_Entries from a robot dataset_.

--------------------------------

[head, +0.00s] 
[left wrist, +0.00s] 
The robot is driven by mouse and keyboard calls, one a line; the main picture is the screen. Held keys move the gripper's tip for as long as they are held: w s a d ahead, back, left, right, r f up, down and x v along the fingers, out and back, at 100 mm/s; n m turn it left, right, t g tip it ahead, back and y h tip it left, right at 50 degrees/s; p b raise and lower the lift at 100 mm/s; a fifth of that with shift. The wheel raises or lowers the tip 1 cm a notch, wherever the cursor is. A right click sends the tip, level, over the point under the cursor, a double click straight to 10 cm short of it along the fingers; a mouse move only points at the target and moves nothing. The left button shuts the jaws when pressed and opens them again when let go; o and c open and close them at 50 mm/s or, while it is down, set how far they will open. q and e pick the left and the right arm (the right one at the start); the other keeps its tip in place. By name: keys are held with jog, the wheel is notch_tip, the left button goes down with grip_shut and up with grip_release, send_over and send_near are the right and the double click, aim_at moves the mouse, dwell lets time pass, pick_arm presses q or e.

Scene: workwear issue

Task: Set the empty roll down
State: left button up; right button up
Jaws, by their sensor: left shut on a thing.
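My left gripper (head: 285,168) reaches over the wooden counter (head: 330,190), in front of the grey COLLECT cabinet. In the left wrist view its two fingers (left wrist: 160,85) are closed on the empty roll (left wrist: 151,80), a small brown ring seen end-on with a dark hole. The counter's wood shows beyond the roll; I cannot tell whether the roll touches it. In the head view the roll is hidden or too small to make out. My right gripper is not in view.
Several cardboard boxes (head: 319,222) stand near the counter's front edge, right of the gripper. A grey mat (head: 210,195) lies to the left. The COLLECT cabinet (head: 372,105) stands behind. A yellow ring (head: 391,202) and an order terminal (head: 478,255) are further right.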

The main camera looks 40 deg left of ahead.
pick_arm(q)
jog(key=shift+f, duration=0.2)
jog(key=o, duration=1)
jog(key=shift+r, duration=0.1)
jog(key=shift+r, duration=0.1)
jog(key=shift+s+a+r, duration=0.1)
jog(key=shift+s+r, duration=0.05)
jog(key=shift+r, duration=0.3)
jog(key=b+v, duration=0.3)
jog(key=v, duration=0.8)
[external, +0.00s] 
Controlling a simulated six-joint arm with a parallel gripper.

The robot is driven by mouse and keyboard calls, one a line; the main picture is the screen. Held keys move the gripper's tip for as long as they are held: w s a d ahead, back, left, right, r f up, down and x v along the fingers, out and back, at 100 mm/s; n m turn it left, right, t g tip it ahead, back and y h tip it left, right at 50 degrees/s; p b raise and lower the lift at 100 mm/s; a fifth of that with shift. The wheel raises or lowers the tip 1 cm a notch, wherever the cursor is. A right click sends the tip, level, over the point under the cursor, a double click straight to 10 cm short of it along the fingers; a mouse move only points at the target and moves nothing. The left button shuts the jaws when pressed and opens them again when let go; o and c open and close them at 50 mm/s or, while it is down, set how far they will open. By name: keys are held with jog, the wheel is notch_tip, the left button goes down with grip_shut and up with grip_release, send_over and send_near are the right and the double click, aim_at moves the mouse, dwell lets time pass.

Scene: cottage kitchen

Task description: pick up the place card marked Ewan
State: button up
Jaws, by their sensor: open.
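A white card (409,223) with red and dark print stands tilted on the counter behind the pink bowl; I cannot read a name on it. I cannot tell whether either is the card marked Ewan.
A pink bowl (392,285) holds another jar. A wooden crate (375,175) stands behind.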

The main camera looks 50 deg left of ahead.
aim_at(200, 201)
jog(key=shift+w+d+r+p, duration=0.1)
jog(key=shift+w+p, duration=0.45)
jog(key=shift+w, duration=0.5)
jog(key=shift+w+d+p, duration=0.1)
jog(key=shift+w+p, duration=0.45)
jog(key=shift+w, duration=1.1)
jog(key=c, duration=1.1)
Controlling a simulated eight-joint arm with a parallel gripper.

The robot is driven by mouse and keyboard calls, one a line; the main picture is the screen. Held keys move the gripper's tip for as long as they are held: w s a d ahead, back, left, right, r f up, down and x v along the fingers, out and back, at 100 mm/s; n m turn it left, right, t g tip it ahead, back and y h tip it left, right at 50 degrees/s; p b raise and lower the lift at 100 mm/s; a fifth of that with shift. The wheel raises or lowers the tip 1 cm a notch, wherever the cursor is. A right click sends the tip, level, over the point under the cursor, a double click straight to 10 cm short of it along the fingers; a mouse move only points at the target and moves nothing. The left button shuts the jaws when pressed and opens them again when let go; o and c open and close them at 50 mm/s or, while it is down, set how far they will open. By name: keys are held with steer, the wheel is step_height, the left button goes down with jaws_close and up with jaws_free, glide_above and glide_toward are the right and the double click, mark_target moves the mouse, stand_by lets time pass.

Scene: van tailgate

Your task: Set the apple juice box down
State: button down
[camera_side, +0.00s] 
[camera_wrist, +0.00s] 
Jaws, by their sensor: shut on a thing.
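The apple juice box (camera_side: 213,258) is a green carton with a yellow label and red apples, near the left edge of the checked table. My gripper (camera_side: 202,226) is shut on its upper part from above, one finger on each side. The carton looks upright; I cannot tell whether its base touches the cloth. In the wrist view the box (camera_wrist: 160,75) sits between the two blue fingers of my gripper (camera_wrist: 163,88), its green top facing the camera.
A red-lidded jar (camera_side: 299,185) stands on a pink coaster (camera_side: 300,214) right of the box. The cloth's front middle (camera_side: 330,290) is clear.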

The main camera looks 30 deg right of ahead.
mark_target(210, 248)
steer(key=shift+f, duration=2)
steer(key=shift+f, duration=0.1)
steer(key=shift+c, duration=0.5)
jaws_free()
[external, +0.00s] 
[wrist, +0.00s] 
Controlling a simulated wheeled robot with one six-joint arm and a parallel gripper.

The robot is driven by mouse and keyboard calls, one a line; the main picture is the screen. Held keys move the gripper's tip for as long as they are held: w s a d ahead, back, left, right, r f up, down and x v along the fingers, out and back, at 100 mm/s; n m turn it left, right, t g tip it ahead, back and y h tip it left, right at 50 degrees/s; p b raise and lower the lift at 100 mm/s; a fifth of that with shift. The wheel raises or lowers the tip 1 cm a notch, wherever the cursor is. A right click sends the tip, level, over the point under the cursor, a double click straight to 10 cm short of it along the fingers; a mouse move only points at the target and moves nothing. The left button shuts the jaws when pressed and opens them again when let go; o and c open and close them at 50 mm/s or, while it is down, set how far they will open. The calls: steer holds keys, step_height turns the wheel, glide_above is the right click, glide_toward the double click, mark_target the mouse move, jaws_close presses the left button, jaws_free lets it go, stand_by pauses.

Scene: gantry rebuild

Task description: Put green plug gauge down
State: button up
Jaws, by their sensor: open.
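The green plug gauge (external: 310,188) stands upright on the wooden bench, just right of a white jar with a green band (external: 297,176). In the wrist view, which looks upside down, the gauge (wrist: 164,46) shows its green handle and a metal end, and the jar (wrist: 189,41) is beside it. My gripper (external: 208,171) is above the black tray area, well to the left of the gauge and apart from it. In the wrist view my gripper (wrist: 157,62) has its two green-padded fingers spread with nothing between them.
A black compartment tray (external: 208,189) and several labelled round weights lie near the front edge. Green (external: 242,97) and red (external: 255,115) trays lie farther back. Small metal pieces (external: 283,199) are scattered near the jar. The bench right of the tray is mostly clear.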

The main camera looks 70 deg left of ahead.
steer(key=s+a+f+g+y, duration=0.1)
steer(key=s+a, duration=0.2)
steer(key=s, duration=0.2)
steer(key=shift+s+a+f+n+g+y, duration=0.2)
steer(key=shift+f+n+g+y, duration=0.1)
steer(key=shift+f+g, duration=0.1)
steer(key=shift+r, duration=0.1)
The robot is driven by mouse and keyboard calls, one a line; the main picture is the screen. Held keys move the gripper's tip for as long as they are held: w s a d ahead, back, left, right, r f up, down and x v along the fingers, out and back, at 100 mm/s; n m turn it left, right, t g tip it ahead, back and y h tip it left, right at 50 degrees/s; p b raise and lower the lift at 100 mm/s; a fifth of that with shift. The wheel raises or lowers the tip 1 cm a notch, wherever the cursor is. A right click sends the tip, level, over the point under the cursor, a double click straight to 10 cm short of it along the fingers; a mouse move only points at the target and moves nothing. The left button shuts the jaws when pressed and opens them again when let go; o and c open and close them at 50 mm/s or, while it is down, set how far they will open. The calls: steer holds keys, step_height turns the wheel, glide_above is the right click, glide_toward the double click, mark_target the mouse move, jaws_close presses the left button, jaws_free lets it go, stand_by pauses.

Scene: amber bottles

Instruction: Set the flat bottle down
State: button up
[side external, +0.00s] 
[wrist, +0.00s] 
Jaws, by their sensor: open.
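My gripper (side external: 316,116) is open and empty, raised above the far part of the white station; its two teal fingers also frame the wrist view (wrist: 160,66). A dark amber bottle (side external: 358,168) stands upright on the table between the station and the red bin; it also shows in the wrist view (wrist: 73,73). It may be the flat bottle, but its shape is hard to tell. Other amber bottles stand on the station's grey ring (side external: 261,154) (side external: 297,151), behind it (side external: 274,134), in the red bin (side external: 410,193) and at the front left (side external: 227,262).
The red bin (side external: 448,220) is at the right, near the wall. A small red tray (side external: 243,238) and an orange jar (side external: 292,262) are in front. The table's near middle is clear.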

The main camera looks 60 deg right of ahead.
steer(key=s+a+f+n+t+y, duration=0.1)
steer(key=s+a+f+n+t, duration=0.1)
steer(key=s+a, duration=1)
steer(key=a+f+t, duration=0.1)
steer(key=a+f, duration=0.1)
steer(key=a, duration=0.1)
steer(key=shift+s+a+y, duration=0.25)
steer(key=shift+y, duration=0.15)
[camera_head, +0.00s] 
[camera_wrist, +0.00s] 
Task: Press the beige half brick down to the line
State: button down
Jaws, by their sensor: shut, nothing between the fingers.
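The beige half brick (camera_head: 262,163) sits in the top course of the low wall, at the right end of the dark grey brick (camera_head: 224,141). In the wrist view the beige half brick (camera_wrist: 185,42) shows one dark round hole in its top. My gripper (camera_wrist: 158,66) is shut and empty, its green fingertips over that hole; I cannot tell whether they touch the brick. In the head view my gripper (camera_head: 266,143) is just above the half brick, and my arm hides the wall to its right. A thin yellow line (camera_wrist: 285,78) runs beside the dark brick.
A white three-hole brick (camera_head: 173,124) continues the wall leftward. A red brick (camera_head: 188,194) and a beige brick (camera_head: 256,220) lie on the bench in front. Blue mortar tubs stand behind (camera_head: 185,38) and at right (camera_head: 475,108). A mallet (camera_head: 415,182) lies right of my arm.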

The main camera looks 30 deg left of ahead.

--------------------------------

_What is expected_. Single out each line of the records above with the string "parallel" in it, and copy it.

_Answer to the problem_.
Controlling a simulated six-joint arm with a parallel gripper.
Controlling a simulated eight-joint arm with a parallel gripper.
Controlling a simulated wheeled robot with one six-joint arm and a parallel gripper.

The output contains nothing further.